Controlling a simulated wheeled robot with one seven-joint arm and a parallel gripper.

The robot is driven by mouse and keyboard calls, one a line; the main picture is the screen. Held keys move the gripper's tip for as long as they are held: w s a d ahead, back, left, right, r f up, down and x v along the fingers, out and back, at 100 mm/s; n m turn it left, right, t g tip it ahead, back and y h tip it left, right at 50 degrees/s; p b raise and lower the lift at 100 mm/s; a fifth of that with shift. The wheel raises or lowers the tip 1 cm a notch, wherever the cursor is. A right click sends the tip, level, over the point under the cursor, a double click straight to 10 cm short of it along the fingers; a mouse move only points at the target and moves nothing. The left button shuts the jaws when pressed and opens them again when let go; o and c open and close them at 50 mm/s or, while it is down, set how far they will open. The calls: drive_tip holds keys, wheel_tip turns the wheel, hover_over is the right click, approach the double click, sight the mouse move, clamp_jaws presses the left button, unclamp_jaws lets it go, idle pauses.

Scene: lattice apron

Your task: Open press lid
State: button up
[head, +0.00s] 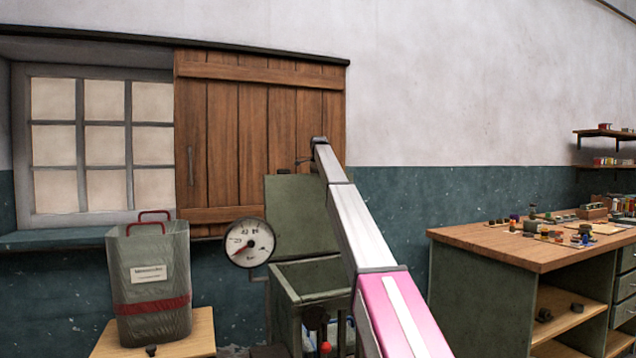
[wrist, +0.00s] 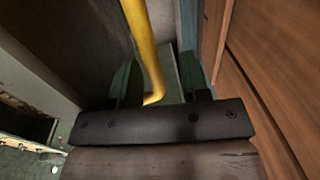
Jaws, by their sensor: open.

TASK BRIEF →
Using the listing, say how many lines include the word "robot", and add nothing else.

SOLVED EXERCISE →
2